Muslims girls who refuse to remove their head scarves will have few options if they go to school in France starting next fall: enroll in a private school, likely Roman Catholic, or drop out.
A ban on wearing conspicuous religious insignia like head scarves, large crucifixes or Jewish skullcaps in public schools will likely be in place by the new school year in September. President Jacques Chirac, in a nationally televised speech, asked parliament to adopt a law instituting the ban.
Chirac's request capped months of debate about mainly Roman Catholic France's struggle to hold together the multiracial, multicultural but often poorly integrated society it has become after waves of immigration from North Africa and elsewhere.
France has the largest Muslim population in Western Europe, estimated at some 5 million, and there is concern that an assertive minority could threaten national cohesion in an increasingly diverse France.
Education Minister Luc Ferry said on RTL radio Thursday that a "very simple and very short" bill directed at banning head scarves in public schools could go to parliament as early as February. With both the governing right and the opposition Socialists supporting the measure, it will almost certainly pass.
However, the plan drew criticism from outside France.
Nobel Peace Prize laureate Shirin Ebadi of Iran said in Paris that it would "benefit only fundamentalists." In Washington, the State Department's ambassador at large for International Religious Freedom (news - Y! TV) indicated it should not impinge on freedom of religion.
"All persons should be able to practice their religion and their beliefs peacefully without government interference as long as they are doing so without provocation and intimidation of others in society," John Hanford said.
French authorities believe most Muslim girls will comply with the law. Those who refuse could end up in private schools, which would not be covered by the legislation. That would mean they would most likely attend Catholic schools, which are partially funded by the state and make up the large majority of private schools in France.
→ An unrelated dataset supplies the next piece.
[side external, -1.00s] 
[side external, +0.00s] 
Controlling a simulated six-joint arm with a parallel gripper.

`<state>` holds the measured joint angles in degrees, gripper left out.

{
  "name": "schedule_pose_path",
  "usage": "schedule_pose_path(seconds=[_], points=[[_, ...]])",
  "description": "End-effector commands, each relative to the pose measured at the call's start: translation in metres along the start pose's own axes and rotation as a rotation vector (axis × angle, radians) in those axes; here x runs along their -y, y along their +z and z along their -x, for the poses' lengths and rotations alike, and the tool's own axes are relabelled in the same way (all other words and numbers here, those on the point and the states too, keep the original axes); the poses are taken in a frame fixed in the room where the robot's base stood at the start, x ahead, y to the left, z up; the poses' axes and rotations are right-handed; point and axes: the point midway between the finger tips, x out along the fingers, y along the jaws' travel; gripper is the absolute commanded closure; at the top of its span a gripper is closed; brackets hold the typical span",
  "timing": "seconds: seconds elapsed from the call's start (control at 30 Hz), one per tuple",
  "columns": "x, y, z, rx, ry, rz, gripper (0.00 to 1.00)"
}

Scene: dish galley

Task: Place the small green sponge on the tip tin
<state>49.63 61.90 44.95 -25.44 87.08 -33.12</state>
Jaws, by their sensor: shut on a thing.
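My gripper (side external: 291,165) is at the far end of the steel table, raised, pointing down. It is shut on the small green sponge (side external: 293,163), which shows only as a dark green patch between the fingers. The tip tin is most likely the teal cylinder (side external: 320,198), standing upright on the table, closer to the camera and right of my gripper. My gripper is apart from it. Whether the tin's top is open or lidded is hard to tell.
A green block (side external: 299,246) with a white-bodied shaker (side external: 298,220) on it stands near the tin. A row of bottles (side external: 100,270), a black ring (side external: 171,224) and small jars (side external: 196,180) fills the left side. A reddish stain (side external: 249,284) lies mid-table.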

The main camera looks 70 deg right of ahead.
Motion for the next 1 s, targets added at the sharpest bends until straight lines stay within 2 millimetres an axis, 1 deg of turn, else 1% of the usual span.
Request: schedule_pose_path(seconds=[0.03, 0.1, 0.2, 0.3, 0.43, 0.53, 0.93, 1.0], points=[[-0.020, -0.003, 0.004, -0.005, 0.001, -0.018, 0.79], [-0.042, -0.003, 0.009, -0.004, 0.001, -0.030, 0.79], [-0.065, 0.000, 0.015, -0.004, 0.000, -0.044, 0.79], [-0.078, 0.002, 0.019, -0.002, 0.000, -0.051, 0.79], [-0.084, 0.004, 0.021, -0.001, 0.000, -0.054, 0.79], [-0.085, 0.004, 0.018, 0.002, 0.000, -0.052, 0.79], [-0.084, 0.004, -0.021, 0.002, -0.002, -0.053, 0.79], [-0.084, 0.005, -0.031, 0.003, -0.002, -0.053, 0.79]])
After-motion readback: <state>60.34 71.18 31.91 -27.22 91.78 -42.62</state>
"It's a choice that risks being unavoidable in many cases," said Fouad Alaoui, head of the Union of Islamic Organizations of France, a powerful umbrella group of Muslim fundamentalists.
"There will be either girls who don't accept expulsion and they will take off their scarves .... or there will be those who don't take them off," Alaoui said in a telephone interview. "I will ask them to join private Catholic schools."
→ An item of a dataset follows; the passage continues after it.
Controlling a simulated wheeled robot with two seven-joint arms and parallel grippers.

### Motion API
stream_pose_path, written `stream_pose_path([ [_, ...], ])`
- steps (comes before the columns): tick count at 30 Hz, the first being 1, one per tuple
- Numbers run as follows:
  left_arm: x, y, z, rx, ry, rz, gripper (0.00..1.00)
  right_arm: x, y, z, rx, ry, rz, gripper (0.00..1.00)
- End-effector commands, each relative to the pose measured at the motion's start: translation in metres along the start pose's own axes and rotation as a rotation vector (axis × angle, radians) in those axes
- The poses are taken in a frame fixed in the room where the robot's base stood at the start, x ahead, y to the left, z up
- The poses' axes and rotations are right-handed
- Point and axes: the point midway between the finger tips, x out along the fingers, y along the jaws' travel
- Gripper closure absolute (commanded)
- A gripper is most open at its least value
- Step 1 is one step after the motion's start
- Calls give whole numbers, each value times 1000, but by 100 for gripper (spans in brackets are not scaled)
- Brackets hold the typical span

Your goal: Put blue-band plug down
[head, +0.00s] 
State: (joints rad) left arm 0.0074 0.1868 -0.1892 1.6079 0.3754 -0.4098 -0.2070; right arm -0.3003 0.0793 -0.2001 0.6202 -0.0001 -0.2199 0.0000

Catholic schools represent some 95 percent of private schools in France, according to Gilles du Retail, spokesman for the Catholic Education headquarters. In some heavily Muslim areas, like Marseille or northern France, the Catholic schools have a Muslim student population of up to 70 percent, he said.
There are only two private Muslim schools in France: a high school that opened this year in the northern city of Lille, and a junior high school outside Paris.
Jacqueline Costa-Lascoux, a member of a presidential commission that studied the issue of whether secularism in France was under threat, said she expects an "offensive" by militant Muslims to be played out in Catholic schools.
"I think there will be more cases of aggressive militancy," she said.
Costa-Lascoux said she expects to see more head scarves in the streets as a way for Muslims unhappy with the law to affirm their identity.
The French notion of secularism, which guarantees neutrality in the public sector, was born in 1905 after a long battle with the Catholic church. Crucifixes were torn down from classrooms around France in a triumphant climax to the fight. In his speech Wednesday, Chirac said the principle is "not negotiable."
Catholic leaders expressed reservations about the proposed law.
"Do not think that voting in a law will be the miracle answer for all the difficulties," said a statement Thursday from Monsignor Jean-Pierre Ricard, head of the Catholic Conference of Bishops.
He warned that a law must not "be perceived as a mark of defiance."
Amar Lasfar, head of the Lille-Sud mosque in northern France, predicted that a law "will create a citizen who has disdain for his country, feels excluded, unjustly aggressed, pushed aside."
"A law will solve nothing. It will amplify the problem," he said.